Recuerdo que lo primero que me dijo fue algo así como: «no sé si quiero hablar… y si quisiera, no sabría por dónde empezar». Y habló, habló mucho y habló de Dios. Con nostalgia, desde el recuerdo, con dudas y con mucha soledad. Recuerdo que juntos nos conjuramos para reconstruir la vida como misión. Cómo pactamos formular desde lo que «puede ser» y nunca más desde el cómo «debería haber sido». Desde el presente hacia el porvenir y ya, jamás, desde el pasado para el ayer.
Desde hace diez años sé que Arancha es una mujer de oración constante y, como una «hormiguita», de acción incansable. Lee y saborea. Disfruta de la vida. Aprendió a compartir en serio y del todo con quien está con ella. Dejó de anhelar que estuviesen a su lado, la escuchasen o contasen con ella, quienes le han reiterado que no quieren hacerlo. Ha situado en el centro la comunidad en sentido teológico y no como dependencia. Trabaja diariamente la cordialidad y la información, aunque sabe que su vida a «algunas hermanas no les interesa». Ha luchado por la misión. Se ha ofrecido una vez, otra… ha buscado. Ha intentado orar las negativas institucionales, ha asumido el silencio y el precio de vivir entregada. Ha respirado con estoicismo la «murmuración sobre su individualismo», pero no ha desistido. Ha aprendido que su felicidad es darse… tiene el corazón muy lleno de nombres y le caben más. Le han pedido en dos ocasiones que cambie de comunidad. No lo ha dudado. A vuelta de email –porque así ha sido su acompañamiento institucional– ha respondido: «sí, cuando quieras». Y ha sabido hacerse, ser nueva… Porque a cada sitio llegó con lo puesto: su vida.

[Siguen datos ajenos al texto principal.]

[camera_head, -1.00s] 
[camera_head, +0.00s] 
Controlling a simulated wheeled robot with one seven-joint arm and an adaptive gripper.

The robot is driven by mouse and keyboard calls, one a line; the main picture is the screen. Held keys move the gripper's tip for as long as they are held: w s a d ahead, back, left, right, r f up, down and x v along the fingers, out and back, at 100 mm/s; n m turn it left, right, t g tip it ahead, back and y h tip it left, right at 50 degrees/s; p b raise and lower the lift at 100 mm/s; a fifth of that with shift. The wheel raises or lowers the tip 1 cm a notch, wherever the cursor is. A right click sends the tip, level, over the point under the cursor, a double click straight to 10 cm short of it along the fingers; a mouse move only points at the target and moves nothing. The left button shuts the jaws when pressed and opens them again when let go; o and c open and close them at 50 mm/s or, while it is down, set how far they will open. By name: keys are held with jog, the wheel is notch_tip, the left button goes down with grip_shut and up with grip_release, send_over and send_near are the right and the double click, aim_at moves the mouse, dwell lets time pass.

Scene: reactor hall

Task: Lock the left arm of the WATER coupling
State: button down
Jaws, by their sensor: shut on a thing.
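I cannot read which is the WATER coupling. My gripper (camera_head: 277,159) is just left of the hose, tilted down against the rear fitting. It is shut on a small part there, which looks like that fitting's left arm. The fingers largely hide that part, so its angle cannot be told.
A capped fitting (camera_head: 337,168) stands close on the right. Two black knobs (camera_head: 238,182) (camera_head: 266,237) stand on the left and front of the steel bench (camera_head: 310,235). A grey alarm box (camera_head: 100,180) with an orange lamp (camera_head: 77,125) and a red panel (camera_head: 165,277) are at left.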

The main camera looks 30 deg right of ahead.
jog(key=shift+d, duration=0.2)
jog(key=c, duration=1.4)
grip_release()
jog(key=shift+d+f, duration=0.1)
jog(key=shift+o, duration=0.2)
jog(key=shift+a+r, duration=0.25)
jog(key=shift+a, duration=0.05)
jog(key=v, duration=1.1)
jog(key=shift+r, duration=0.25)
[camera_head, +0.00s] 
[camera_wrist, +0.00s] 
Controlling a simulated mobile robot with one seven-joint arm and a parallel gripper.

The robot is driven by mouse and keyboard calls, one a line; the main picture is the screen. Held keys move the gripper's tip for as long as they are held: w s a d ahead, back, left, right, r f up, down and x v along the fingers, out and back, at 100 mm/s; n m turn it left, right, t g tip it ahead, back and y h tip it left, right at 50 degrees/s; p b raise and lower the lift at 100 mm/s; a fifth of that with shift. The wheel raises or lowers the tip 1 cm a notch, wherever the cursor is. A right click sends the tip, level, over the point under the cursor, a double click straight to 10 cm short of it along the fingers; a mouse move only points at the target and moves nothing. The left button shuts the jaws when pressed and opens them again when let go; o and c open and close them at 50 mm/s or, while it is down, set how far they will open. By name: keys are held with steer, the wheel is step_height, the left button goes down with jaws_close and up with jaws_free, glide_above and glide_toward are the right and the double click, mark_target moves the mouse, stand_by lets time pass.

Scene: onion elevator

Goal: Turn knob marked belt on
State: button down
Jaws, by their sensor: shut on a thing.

Ahora trabaja en un voluntariado al servicio de mujeres anónimas llenas de historias rotas. Escucha, acompaña, sonríe y llora con ellas. No las obliga a rezar, pero ora por cada una de ellas. Dice Arancha, que ha descubierto la fecundidad con 70 años. Vuelve a casa molida pero no permite que su cuerpo transparente cansancio. En todos estos años jamás ha recibido mención en su comunidad, ni agradecimiento en su congregación por lo que hace.
Ahora, fuerte y con madurez, dice que no lo necesita, aunque lo agradecería infinitamente. Su superiora mayor (y menor) todavía no han podido acercarse a ella, sentarse con ella, oír su respiración, emoción, alegría o soledad… Unas y otras, le dicen que no tienen tiempo. ¡Son tantos los compromisos!
Hoy Arancha me ha llamado. Solo me ha dicho que es feliz y que la vida tiene sentido. Me da pena lo que se está perdiendo la comunidad y la congregación de Arancha. Me pregunto cuántas personas tienen que romperse para que transformemos lo que no sirve. Y me consuela pensar que, como el caso de Arancha, solo hay uno.